*WHAT IS ASKED*: List each line holding the string "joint".
* BEGIN SUPPLIED RECORDS *
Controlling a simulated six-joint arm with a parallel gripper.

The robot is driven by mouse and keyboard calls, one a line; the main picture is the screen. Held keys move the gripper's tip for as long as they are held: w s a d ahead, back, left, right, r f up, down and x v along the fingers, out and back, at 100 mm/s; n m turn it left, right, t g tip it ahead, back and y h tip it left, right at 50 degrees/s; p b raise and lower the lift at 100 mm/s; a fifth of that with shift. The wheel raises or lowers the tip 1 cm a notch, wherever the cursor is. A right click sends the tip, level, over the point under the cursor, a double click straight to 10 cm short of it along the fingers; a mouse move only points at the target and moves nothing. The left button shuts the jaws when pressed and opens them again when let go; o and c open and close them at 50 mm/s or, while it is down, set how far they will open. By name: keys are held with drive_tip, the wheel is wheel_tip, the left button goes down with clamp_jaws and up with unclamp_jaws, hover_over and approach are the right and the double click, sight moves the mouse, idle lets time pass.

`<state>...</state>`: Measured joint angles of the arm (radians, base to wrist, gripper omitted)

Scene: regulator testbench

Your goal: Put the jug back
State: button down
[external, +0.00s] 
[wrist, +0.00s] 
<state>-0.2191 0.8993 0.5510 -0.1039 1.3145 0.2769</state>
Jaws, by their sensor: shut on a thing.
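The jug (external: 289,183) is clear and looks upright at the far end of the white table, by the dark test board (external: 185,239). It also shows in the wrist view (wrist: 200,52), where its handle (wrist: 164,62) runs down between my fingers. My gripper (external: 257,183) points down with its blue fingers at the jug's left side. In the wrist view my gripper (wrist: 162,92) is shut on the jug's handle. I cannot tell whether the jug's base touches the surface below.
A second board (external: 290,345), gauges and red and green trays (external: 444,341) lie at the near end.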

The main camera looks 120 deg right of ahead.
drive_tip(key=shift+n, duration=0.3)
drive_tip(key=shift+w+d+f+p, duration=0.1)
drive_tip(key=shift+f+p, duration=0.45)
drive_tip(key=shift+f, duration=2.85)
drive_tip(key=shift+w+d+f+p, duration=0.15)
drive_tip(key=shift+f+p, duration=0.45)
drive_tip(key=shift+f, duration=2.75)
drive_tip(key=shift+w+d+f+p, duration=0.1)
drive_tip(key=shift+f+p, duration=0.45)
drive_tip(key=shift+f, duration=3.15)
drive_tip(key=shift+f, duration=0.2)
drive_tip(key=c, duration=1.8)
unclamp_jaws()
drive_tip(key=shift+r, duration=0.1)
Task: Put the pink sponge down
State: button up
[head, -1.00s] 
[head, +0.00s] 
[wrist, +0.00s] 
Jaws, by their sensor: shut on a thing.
* END SUPPLIED RECORDS *
*TASK OUTPUT*:
Controlling a simulated six-joint arm with a parallel gripper.
`<state>...</state>`: Measured joint angles of the arm (radians, base to wrist, gripper omitted)

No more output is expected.